Le 25 octobre, le président Hollande a donné au Monde un entretien surréaliste qui risque de marquer son quinquennat et même l’histoire politique de notre pays : « Exercer le pouvoir, aujourd’hui, c’est très dur. Il n’y a plus aucune indulgence, aucun respect. Mais je le savais » commence-t-il par avouer. Il ajoute : « Eh puis, je l'ai voulu ! Pas simplement pour des raisons personnelles, le destin d’une vie. Mais parce que je pense que pour la France, c’est mieux que ce soit la gauche qui fasse cette mutation, qu’elle le fasse par la négociation, dans la justice, sans blesser les plus fragiles ni les déconsidérer. Les autres l’auraient fait sans doute, mais brutalement ». Et de conclure sur la sortie de crise : « Nous en sommes à la troisième année de crise. La reprise va arriver, c'est une question de cycle » avant de corriger après quelques instants de réflexion : « Il peut aussi y avoir un scénario noir, celui de la récession. Le rôle du chef de l'État c’est de préparer toutes les hypothèses ».

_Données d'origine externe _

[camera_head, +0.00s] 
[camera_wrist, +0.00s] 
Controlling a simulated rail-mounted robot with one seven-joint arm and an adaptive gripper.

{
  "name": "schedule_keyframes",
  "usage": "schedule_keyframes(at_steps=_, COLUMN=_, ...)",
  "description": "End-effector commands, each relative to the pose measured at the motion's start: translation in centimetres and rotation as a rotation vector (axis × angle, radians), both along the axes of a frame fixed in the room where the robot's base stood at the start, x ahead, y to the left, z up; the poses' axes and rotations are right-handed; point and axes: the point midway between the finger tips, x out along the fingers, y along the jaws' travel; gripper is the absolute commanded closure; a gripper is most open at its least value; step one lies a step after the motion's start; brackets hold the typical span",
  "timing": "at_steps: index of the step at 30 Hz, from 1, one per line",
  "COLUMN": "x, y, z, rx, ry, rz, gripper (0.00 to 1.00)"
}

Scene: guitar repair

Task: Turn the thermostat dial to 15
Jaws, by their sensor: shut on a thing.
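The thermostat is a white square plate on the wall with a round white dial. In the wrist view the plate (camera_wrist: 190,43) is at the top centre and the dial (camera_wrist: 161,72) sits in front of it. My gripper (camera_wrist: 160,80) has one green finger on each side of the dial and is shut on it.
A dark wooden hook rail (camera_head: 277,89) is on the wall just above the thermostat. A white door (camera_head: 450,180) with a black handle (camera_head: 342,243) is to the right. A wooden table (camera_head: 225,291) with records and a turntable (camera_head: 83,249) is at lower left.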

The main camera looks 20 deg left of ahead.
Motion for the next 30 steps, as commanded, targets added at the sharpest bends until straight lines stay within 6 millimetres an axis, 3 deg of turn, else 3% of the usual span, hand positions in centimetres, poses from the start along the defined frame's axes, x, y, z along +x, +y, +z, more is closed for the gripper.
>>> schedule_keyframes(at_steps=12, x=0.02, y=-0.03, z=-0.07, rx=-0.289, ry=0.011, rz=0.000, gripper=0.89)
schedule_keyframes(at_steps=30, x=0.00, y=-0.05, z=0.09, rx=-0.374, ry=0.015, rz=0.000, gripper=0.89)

De tels propos inspirent à l’historien du politique un mot : l’anormalité. Elle est d’autant plus paradoxale que François Hollande avait annoncé à cors et à cris qu’il serait un « président normal ». Avant lui, aucun chef de l’État de notre histoire contemporaine ne s’était pareillement épanché dans l’exercice de ses fonctions que le régime fût à exécutif fort ou faible. Aucun n’avait ainsi étalé publiquement ses états d’âme. Aucun n’avait ouvertement placé l’ambition comme un moteur de la quête du pouvoir avant l’intérêt général. Aucun n’avait avoué une telle impuissance, après moins de six mois aux affaires, en s’en remettant à la main invisible de l’économie. Oui, l’exercice du pouvoir est difficile, de façon aussi évidente que l’eau mouille et que le feu brûle. Oui, les journalistes se montrent critiques, encore faut-il préciser qu’aucun n’a encore qualifié, à ma connaissance, l’hôte de l’Élysée de « voyou » comme certains avaient pu le faire de Sarkozy, mais de termes assez… normaux… compte tenu des circonstances, tels qu’ « apprenti » ou « amateur ».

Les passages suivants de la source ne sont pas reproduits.